Nuggets of Wisdom

Tuesday, June 23, 2015

John Oliver Misses Mark On Online Harassment




Having run my blog for more than five years, I’ve gained my fair share of both lovers and haters. As you can tell from the “colorful” comments I posted above, some of my haters have been particularly creative in expressing their disdain towards me. Especially in my earlier years, I’ve been engaged in endless flame and block wars with trolls and haters, some of whom even drew comics about me killing myself (sorry, I don’t have that example to share). My experience on Tumblr, dealing with the feminist hate mob, was especially worse, to the point where I inevitably had to take off and leave that Celestia-forsaken site.

So yes, boys and girls, contrary to what internet trolls will tell you, the internet IS serious business. This is not about free speech. Death and rape threats are not free speech. Doxxing someone’s personal information and leaking it is not free speech. Posting naked photos of your girlfriend because she dumped your sorry ass is not free speech. Sending a SWAT team to someone’s house because they pwned you in an online game is not free speech. Online harassment is not free speech. It is serious f***ing business, and John Oliver was correct to highlight this very real and very serious problem.



However, as you can probably guess, I do have a few minor issues with his segment—the least of which was him showcasing Anita Sarkessien and Briana Wu as poster childs of harassment. (Though as much as I detest those two, I do not believe they deserve the level of violent vitriol being flung at them.)

First off, let’s address John’s insipid “white penis” remark. As I just showed, I’ve received my fair share of violent harassment, and I’m a dude with a “white penis.” Many dudes with “white penises” have received such harassment and worse. In fact, studies show that dudes with “white penises” are actually harassed more online than women without “white penises.” And no, feminists, this isn’t me “derailing” an issue: this is me demanding that we focus on all victims of an issue and not just a select few to fit a political narrative. Online harassment affects everyone, not just women, and ignoring the male victims does them more harm than good.

And then there’s John asinine reaction towards “don’t take naked pictures.” Apparently, to him, advising women that they should avoid taking naked pictures to prevent them from being leaked online is like advising someone to avoid living in a house to avoid burglary. Wow, that’s a pant-on-head retarded analogy! People live in houses for their own basic survival. That's something you can't avoid. People take naked pictures of themselves for their own gratification. Most people go without taking naked pictures on a daily basis. So, yeah, the best way not to have naked pictures of yourself leaked online is to not take naked pictures in the first place.
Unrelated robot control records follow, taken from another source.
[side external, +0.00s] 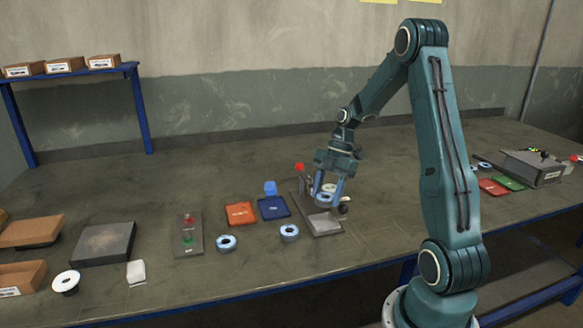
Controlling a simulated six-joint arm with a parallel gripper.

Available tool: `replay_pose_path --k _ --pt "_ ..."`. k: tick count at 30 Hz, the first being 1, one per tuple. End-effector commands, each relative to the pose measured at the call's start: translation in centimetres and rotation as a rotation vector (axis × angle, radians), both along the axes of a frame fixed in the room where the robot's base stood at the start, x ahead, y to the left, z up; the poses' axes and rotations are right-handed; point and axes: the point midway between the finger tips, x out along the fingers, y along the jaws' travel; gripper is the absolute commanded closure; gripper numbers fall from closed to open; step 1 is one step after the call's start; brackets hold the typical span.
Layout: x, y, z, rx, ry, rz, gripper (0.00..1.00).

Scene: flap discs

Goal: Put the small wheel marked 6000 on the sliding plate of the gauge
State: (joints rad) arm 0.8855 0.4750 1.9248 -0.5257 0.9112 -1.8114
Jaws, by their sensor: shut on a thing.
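My gripper (328,198) points down over the gauge (302,199), with its blue fingers shut on a small blue-and-white wheel (324,199). The wheel is held near the gauge's pale plate (323,222), toward its back. I cannot tell whether the wheel touches the gauge. The markings on the wheels are too small to read. A second blue-rimmed wheel (289,232) lies on the table left of the gauge, and another (227,243) lies farther left. A paler wheel (66,282) with a dark centre lies at the front left.
A dark slab (103,244) and cardboard boxes (30,232) stand far left. The back of the table is mostly clear.

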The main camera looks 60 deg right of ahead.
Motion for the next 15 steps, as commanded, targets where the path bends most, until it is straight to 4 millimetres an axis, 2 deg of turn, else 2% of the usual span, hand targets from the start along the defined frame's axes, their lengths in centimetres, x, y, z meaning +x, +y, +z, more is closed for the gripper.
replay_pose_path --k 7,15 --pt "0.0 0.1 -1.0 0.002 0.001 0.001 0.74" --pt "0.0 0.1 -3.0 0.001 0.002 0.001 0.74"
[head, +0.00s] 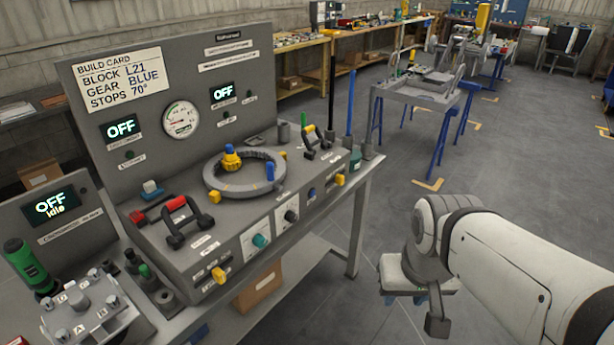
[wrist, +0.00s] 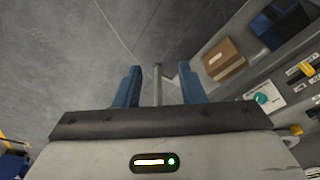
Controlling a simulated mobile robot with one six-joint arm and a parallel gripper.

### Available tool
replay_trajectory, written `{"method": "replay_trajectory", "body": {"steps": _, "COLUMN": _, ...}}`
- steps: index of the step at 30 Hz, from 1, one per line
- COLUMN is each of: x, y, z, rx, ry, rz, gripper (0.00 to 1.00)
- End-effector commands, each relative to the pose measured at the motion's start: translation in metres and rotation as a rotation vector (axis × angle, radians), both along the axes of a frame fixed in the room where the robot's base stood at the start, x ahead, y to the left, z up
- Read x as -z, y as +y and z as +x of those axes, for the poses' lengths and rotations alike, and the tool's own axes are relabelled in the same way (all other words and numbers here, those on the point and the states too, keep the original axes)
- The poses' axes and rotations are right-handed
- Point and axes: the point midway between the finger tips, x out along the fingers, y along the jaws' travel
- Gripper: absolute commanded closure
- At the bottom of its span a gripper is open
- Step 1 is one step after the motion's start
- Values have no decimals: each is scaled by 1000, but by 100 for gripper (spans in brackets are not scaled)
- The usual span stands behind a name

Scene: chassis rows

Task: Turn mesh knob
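The bench console has two rotary knobs on white plates on its front face: a teal knob (head: 260,240) and a black knob (head: 291,216). Their labels are too small to read, so I cannot tell which is the mesh knob. The teal knob also shows at the right of the wrist view (wrist: 261,98), with its white plate. My gripper (head: 405,299) hangs over the floor to the right of the console, well apart from both knobs. In the wrist view its two blue fingers (wrist: 160,75) are spread with nothing between them.
A grey ring (head: 215,185) with yellow and blue pieces sits on the console top. A cardboard box (wrist: 223,60) lies on the shelf below. The floor around my gripper is clear.

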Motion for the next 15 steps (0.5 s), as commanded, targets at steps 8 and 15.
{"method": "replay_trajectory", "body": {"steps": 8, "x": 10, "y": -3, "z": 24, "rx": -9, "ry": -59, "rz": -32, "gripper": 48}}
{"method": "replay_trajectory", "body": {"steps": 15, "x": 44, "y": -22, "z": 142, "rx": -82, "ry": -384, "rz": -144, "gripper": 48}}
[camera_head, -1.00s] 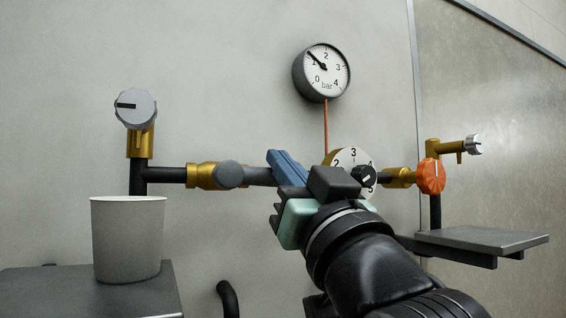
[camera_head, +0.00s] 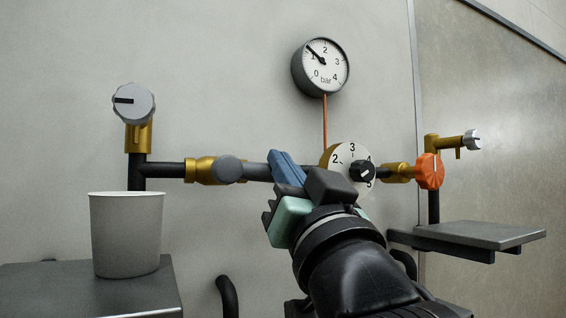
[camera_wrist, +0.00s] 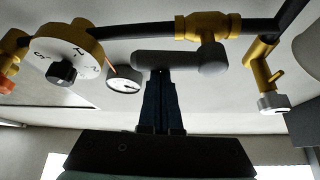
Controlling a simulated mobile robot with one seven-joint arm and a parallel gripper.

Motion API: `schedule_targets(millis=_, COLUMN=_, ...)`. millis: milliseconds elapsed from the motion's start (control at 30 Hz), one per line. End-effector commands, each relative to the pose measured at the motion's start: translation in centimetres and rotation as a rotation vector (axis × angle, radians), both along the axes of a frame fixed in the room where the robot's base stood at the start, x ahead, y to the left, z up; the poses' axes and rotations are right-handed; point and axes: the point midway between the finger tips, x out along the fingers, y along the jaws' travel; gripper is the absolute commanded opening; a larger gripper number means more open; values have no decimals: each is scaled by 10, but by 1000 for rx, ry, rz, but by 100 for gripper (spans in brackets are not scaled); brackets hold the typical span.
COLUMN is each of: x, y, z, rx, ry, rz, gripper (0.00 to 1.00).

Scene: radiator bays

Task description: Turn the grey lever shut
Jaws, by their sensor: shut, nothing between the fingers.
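The grey lever (camera_wrist: 175,62) is a dark grey bar with a round hub. It lies roughly along the pipe beside a brass valve body (camera_wrist: 207,25). In the head view its round hub (camera_head: 228,169) faces out in front of the brass valve, and its right end runs behind my fingers. My gripper (camera_head: 277,154) is shut and empty, its blue fingers at the lever's free end. In the wrist view the closed fingertips (camera_wrist: 160,72) overlap that end; I cannot tell whether they touch it.
A numbered white dial (camera_head: 338,157) and an orange knob (camera_head: 430,171) are right of my gripper. A gauge (camera_head: 320,67) hangs above. A grey knob (camera_head: 133,103) is at upper left. A white cup (camera_head: 126,235) stands on the left shelf (camera_head: 40,290); the right shelf (camera_head: 480,234) is bare.

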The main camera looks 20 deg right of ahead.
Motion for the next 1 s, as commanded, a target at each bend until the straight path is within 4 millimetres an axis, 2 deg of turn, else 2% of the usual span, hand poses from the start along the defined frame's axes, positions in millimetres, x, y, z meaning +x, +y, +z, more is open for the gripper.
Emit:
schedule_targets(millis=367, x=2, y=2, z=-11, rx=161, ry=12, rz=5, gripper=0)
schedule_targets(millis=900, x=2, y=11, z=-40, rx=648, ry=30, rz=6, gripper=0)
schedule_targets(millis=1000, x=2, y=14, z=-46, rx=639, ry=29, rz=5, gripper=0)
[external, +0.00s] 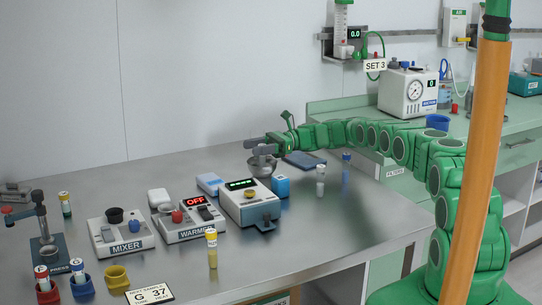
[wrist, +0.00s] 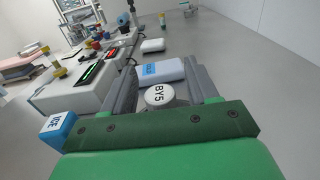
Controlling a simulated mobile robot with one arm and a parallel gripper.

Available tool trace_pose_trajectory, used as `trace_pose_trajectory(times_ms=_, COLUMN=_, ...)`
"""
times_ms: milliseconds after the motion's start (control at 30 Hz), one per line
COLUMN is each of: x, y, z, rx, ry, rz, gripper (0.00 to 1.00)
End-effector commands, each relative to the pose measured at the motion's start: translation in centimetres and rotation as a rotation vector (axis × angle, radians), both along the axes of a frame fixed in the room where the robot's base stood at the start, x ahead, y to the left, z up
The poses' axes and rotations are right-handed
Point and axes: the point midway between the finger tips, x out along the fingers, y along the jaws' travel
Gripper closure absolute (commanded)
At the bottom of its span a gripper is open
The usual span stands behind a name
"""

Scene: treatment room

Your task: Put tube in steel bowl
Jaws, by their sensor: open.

I don’t even know why you would take naked pictures of yourself for no other reason than to have other people look at it. If you don’t want others to see you naked, then don’t get naked. That's not "victim blaming"! Creeps who leak naked pictures are responsible for their own actions, but sometimes, their actions are easily prevented and curtailed by taking precaution.

This segment would have been vastly improved if John had included other more gender-neutral examples of online harassment such as doxing and swatting. Being sent a death threat online may be traumatizing enough, but having a team of jackbooted thugs break into your home in the middle of the night and point military-grade weaponry in your face because some twerp online sent them to your house as revenge for you beating them in Call of Duty—well, I’d wager that’s much more PTSD-inducing!

As I said before, online harassment is a serious issue, but people like John Oliver do people no service by addressing an issue that affects everyone and focusing solely on a few affected by it.